The phone app is extremely basic, but we assume that's because hooks for calling out are strewn all over webOS. Essentially you're offered an iPhone-like dialer, which gives you fast access to your voicemail (sorry, no visual voicemail here), contacts, and lists of your recent / missed calls. During a call, you have options for speakerphone, mute, back to the dialer, and adding callers. There's nothing drastically wrong with the phone app on the Pre, but there are some gaps in logic that we don't follow. For instance, when you dial digits, it doesn't search your address book for strings and pull up matches from your contacts list... it just lets you dial. And though we had originally observed that you couldn't use the QWERTY to type-to-find your contacts when using the dialer, it turned out there is an option to switch on this functionality. Why it's not automatically switched on to begin with is anyone's guess.
Other than a few confusing elements, making and receiving calls on the phone is about as straightforward as one would expect. We were incredibly pleased to see that Palm has included speed dial for your contacts, making use of the entire QWERTY (save for E -- that's for voicemail) for long press insta-dial. If the contact hunt in the iPhone has you down, this is the antithesis: a beeline to your most used numbers.
The webOS browser is obviously central to the operation of the OS as a whole. Since many apps on the device leverage web standards for their core operation, it could be said that the browser is the OS. But in terms of a straight-up web browsing, we found the Pre's out of the box option fantastic -- not only in speed and navigation, but with rendering and compatibility. Built atop WebKit (just as Apple's Mobile Safari), the webOS browser displays pages almost exactly as the iPhone does, though due to the fact that Palm is implementing a lot of hiding icons and app controls, it actually feels like you're seeing more content despite the smaller display. Additionally, its cache management seems better to us, allowing for fairly speedy back and forth through multiple pages. We did see a few rendering issues on pages here and there (like being able to scroll beyond where any content lived), though in defense of the browser, most of them cropped up in places like lyrics sites and old Angelfire pages (we kid, we kid).

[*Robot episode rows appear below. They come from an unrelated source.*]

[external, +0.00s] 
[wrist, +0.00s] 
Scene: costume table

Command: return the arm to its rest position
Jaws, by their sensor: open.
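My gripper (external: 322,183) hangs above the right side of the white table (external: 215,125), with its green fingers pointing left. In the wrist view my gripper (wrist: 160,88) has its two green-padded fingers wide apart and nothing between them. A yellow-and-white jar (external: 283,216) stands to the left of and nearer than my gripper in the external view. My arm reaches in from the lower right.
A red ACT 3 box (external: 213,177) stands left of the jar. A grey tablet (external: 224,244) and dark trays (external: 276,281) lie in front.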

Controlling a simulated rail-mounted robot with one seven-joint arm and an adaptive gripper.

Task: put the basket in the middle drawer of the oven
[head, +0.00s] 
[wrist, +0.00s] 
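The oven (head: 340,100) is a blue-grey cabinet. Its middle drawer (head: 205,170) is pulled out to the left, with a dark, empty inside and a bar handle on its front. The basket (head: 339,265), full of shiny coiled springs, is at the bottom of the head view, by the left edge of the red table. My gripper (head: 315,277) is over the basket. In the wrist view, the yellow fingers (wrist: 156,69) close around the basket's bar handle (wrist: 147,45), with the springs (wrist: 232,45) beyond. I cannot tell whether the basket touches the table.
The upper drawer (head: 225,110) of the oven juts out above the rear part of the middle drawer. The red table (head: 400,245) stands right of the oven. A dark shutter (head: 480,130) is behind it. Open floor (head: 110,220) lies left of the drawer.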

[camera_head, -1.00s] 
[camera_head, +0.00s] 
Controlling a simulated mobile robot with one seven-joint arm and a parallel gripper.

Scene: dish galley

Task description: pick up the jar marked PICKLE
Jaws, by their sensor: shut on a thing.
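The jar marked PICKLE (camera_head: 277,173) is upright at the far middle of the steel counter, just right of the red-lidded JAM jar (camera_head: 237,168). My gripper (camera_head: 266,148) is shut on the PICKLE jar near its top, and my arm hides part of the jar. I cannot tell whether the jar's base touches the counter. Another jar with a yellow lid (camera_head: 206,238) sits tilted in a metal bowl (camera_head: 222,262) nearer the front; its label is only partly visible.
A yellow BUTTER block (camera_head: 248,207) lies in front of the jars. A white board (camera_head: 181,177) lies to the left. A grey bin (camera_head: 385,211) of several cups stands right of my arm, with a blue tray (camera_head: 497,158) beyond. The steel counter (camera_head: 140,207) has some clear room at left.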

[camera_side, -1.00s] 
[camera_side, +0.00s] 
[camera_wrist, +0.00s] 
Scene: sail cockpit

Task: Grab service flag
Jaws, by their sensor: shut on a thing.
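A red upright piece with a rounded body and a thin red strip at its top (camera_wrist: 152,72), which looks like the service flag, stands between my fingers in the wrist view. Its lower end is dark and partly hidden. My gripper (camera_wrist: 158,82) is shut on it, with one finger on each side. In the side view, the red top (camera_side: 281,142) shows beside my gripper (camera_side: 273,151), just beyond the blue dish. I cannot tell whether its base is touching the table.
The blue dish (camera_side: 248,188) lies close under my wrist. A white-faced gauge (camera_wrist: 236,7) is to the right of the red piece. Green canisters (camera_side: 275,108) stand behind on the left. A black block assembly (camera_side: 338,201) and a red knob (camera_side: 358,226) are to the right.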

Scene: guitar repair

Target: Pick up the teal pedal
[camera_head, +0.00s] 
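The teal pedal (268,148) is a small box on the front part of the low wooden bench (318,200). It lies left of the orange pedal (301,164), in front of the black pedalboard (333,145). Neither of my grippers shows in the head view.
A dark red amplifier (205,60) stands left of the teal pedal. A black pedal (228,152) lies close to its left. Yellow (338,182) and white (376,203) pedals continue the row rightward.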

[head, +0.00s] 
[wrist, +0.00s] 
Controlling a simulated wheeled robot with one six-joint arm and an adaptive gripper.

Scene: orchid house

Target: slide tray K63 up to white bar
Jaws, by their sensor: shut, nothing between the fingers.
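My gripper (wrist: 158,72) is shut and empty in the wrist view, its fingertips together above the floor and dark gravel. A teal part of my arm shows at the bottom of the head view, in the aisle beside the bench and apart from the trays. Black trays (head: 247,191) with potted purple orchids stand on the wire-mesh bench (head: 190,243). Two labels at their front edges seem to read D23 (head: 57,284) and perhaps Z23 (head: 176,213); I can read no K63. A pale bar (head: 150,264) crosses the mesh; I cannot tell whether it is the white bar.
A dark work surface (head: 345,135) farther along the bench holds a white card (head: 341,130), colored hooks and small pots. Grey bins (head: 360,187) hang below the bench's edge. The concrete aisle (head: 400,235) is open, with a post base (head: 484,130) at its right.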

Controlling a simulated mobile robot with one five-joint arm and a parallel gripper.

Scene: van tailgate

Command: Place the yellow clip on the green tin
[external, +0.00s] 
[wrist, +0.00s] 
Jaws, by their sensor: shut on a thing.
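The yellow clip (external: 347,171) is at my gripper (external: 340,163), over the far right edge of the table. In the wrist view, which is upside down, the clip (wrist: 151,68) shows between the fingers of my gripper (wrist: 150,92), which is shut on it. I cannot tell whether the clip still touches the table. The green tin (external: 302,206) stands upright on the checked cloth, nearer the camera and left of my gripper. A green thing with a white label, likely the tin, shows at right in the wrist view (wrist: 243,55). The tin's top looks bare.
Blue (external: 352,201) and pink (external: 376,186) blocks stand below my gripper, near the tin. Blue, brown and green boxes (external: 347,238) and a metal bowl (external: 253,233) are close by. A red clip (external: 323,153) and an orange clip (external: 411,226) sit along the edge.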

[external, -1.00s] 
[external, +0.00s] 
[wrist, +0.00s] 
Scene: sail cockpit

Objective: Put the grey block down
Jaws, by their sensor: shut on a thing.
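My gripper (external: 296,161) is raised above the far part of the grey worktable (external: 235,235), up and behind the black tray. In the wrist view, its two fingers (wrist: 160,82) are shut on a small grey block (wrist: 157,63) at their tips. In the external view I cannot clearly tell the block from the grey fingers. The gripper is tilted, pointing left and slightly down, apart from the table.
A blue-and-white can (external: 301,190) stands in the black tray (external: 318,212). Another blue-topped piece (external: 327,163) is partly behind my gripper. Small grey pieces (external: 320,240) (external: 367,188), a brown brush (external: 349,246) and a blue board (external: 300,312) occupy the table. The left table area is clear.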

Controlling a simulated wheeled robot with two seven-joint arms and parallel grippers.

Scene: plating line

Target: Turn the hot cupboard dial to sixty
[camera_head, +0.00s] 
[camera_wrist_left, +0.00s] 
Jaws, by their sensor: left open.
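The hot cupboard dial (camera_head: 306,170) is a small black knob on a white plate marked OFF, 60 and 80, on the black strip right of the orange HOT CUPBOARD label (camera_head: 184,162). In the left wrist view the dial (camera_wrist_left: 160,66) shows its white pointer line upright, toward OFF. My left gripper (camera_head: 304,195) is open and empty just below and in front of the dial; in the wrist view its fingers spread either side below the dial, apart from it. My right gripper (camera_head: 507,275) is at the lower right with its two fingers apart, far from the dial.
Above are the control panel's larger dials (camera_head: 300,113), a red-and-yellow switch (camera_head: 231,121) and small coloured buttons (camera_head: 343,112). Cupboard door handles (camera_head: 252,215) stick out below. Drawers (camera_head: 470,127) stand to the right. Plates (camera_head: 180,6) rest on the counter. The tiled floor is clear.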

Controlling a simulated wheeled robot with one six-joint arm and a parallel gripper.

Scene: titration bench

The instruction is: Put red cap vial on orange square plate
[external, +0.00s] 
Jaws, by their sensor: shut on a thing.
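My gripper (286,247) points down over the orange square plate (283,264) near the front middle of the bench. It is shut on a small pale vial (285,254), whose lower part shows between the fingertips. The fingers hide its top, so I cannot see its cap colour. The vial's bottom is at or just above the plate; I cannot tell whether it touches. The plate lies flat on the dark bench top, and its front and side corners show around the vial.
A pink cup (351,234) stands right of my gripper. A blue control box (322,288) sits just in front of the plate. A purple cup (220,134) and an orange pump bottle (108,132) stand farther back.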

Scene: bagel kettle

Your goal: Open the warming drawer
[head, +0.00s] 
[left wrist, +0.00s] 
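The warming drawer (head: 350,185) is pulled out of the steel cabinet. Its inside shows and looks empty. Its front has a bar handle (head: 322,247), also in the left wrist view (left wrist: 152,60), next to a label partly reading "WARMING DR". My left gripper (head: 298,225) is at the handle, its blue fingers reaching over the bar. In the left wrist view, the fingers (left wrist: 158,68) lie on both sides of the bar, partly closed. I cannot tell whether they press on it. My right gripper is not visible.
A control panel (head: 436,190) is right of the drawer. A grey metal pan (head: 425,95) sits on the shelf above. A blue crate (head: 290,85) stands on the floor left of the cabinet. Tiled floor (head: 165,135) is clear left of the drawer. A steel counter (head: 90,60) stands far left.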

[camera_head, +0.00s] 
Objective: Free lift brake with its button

Zooming is accomplished via double taps as well as pinching, but unlike the G1, the rendering and snap points on the Pre are formatted to follow columns, just as Apple's iteration is. That means that when you double tap on a chunk of text or an image, nine times out of ten you get exactly the right sizing for that content.
When it comes to multiple pages, instead of creating tabs, the browser just opens another instance in your cards. This can be a little confusing at first, but once you get used to the idea, it's actually a really great tool for managing a handful of data at once. Meanwhile, history and bookmarks are always accessible from a drop-down menu, but Palm also provides a kind of speed-dial screen when you first open a blank browser page, giving you quick access to your top bookmarks.
As far as mobile browsing options go, the Pre is about as good as it gets -- nearly on par with the iPhone in rendering, though more cleanly laid out, easier to navigate, and (in our tests) downright faster.
Media playback and management
Palm definitely scores with its concepts about handling media in webOS, particularly when it comes to music. First, they've given users more than a single option to load media onto the device, allowing for a straight iTunes sync (more on that in a moment), but also giving you the option of loading media onto the Pre in mass storage mode. The phone automatically recognizes file types and throws them into the appropriate application regardless of location in memory (which means you can organize however you like).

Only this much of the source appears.